→ Work to be completed
The material below includes pictures; leave them out and return only the lines between the line containing "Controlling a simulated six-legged" and the line containing "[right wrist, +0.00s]", inclusive, word for word.

→ Extracted data
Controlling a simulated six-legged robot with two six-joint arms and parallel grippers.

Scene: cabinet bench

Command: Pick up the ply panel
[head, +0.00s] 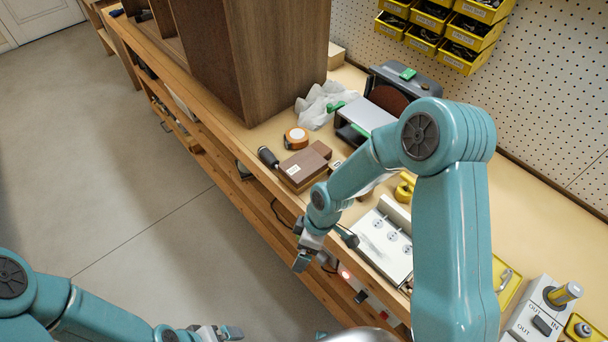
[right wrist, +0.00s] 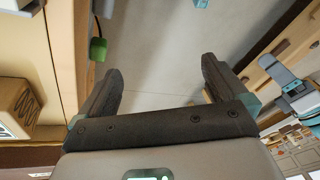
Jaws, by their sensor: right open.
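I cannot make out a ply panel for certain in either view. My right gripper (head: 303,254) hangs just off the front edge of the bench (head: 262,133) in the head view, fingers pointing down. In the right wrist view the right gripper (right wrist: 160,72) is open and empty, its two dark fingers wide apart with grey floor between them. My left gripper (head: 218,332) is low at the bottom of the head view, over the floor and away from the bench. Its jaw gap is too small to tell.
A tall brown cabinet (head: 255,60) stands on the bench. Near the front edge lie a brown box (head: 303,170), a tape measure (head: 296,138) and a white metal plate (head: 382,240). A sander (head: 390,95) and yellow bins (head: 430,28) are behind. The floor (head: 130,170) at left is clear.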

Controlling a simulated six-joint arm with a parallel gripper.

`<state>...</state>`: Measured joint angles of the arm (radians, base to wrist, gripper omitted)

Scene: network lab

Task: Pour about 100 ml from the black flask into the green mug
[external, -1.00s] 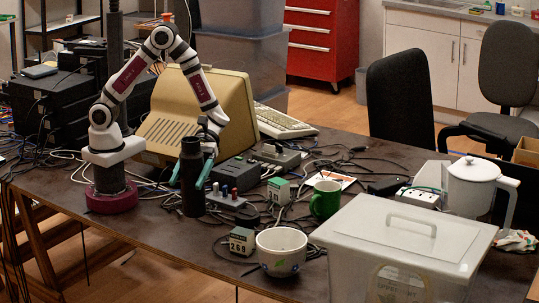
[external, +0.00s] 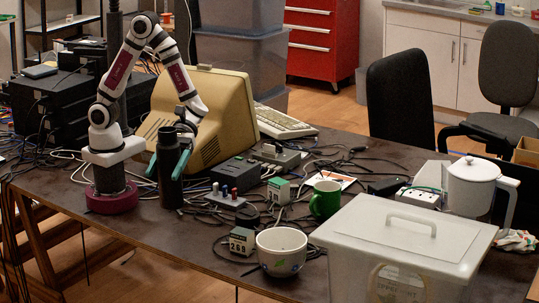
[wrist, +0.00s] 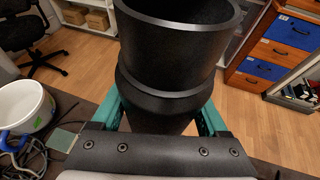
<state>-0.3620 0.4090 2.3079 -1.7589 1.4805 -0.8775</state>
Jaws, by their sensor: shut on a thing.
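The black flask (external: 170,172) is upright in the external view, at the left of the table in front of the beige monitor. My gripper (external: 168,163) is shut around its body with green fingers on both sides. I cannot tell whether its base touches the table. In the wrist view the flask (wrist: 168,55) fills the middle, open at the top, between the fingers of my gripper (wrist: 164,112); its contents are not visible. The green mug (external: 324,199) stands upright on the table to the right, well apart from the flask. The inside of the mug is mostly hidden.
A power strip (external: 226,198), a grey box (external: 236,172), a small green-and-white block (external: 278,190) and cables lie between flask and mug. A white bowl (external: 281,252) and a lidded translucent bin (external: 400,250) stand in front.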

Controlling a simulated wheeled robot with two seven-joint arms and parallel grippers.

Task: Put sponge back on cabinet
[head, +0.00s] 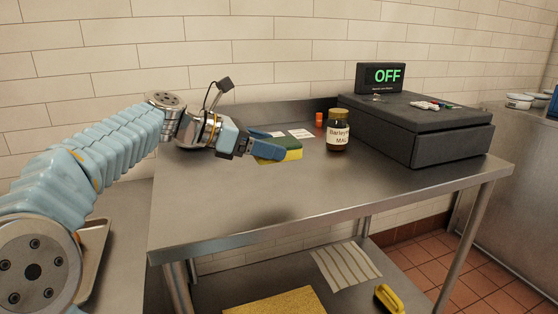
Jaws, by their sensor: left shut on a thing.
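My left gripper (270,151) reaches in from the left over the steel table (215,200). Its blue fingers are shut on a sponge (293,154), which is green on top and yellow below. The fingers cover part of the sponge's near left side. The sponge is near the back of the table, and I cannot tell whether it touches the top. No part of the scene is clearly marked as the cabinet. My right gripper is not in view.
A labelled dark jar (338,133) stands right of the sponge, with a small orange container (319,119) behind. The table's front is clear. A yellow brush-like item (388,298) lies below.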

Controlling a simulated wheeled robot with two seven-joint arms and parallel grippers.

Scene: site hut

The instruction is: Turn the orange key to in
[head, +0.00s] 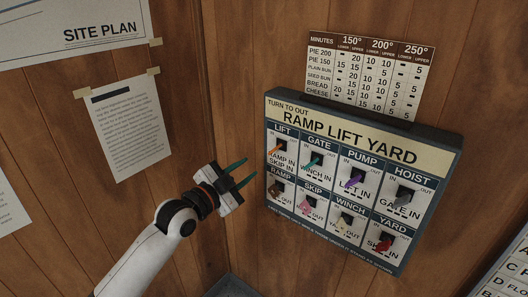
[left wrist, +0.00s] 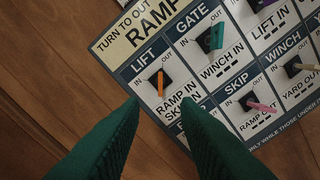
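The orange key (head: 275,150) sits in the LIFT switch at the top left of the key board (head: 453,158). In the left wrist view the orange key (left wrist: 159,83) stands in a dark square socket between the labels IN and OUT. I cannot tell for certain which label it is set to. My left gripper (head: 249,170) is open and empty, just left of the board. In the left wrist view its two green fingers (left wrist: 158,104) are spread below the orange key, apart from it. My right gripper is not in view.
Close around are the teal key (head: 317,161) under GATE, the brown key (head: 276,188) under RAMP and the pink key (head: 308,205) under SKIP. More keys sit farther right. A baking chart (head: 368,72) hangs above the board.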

---

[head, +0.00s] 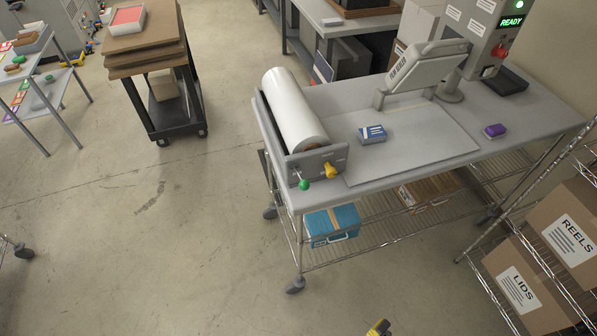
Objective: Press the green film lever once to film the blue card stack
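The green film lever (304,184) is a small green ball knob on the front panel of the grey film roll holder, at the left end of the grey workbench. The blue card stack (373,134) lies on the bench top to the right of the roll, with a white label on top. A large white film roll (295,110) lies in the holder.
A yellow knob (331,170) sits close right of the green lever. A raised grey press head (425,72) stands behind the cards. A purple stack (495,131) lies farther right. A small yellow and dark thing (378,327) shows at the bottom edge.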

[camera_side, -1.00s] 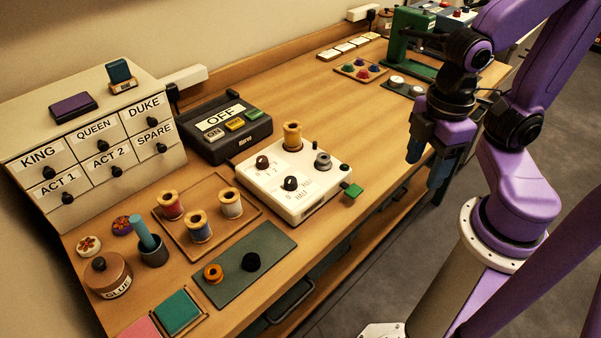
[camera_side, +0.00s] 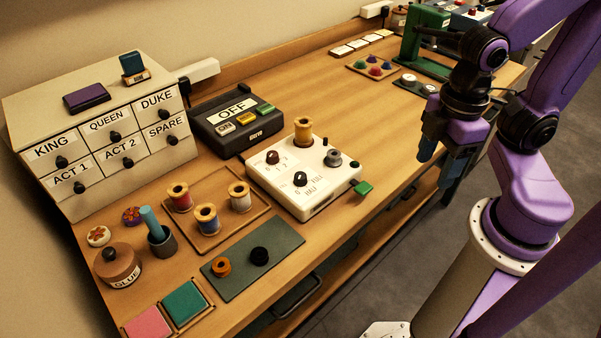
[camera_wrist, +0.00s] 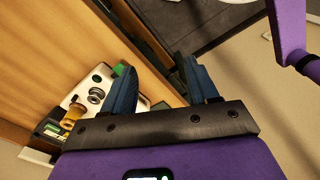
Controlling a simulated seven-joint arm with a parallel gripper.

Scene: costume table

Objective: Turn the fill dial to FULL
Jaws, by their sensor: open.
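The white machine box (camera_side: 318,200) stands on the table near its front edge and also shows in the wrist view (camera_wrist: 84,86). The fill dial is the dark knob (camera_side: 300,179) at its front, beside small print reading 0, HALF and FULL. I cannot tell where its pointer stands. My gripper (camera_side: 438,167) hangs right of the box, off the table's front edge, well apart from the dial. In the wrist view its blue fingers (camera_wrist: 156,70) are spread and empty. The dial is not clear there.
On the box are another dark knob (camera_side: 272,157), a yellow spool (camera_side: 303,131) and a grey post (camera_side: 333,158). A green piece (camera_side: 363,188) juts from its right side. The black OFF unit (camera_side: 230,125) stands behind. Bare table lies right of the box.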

→ The response
Controlling a simulated six-legged robot with two six-joint arms and parallel grippers.

Scene: cabinet bench

Command: Pick up the ply panel
[head, +0.00s] 
[right wrist, +0.00s] 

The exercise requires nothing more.